The housing shortage statistics are alarming: Only 42% of millennials aged 30 own homes, compared to 48% of Gen Xers and 51% of baby boomers at the same age. With investors purchasing nearly 25% of single-family homes and Americans moving less frequently, the U.S. faces a shortage of 5-7 million homes.

Truong believes prefabrication—the industrial manufacturing of homes for off-site assembly—offers a viable solution, pointing to successful models in countries like Sweden, Germany, and Japan, where homes take just six to eight months to build thanks to 45% of construction being prefabricated.

“For a starter home and a move-up home, for most people, prefab is their sweet spot for good quality, very good price, and most importantly, throughput,” Truong notes. “You can construct a lot more homes than with traditional methods.”

The benefits extend beyond speed. Prefabricated homes typically cost up to 25% less than traditional construction and have 45% less embodied emissions, making them both economically and environmentally sustainable.

While prefabrication has gained traction overseas, Truong acknowledges cultural barriers in America: “I think with the American psychology, your home is your own castle. That behavior can be tough to change.” However, with 68% of millennials now open to purchasing manufactured homes, Truong sees an opportunity for significant market disruption.

Truong’s expertise in revolutionizing industries isn’t theoretical. At 3M, he revitalized the declining Post-it note business by developing Super Sticky notes that could adhere to vertical surfaces, ensuring relevance in the digital age. His innovative approach to problem-solving, detailed in BOSS Magazine, demonstrates his ability to identify untapped market potential.

More recently, Truong discussed housing market trends and potential solutions in a podcast with The Street, highlighting his continued focus on this critical economic issue.

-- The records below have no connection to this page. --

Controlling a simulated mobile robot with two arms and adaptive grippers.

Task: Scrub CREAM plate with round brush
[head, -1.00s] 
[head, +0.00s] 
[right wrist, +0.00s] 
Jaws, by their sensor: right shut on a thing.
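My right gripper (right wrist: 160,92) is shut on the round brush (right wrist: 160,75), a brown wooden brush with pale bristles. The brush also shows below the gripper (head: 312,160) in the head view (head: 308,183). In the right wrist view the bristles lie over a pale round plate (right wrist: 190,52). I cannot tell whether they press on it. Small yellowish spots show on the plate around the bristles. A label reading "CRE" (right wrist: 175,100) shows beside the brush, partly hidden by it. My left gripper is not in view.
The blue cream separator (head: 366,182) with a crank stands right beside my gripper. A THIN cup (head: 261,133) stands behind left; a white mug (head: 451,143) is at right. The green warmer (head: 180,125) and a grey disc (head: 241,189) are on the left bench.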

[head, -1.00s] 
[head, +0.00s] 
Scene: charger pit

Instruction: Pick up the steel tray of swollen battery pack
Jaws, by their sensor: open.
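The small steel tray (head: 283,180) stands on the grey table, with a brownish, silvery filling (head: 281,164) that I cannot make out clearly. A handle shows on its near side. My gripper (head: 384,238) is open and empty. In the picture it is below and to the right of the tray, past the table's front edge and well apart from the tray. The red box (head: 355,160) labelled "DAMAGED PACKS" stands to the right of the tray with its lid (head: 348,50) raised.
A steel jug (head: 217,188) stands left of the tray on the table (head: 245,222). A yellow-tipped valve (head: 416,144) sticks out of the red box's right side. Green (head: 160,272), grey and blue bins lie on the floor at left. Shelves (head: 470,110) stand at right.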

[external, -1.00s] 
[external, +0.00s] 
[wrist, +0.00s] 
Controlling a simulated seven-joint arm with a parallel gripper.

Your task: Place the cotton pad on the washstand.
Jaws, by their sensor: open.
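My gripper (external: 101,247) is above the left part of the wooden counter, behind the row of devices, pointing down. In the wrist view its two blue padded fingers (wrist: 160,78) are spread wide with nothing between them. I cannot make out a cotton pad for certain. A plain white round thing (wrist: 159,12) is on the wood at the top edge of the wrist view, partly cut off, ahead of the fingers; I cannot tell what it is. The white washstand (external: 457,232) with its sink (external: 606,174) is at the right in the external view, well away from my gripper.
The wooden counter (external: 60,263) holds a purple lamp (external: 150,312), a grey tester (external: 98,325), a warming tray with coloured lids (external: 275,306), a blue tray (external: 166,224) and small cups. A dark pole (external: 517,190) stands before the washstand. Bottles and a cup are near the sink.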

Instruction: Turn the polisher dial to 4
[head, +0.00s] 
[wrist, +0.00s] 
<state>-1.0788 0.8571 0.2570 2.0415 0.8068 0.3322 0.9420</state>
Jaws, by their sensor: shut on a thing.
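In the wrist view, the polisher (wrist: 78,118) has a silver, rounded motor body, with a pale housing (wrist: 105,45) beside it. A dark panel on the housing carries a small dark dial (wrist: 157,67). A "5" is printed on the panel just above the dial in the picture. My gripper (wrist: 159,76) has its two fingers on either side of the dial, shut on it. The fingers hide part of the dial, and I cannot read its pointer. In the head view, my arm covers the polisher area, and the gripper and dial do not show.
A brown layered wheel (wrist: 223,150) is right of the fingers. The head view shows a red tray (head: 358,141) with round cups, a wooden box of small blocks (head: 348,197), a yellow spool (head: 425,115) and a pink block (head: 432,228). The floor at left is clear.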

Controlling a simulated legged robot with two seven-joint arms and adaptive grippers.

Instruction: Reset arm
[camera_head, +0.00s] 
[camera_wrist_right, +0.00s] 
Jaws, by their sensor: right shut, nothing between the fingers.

Implementing widespread prefabrication would require significant policy changes, from zoning reforms to increased factory capacity and government incentives. As CEO World notes, Truong’s strategic approach involves identifying the critical 20% of factors that drive 80% of value—and he sees prefabrication as a key lever in addressing the housing crisis.

“The fastest way to really help the first-time buyer and the housing market is to really get the prefab revolution going,” Truong asserts. “This technology has been proven, and it’s really been accelerated. But here in this country, we have not been adopting it.”

As younger generations continue to face housing affordability challenges, Truong’s advocacy for innovative construction methods offers a glimpse of how entrepreneurial thinking might reshape America’s housing future—potentially creating the same kind of transformation he’s achieved across multiple industries throughout his distinguished career.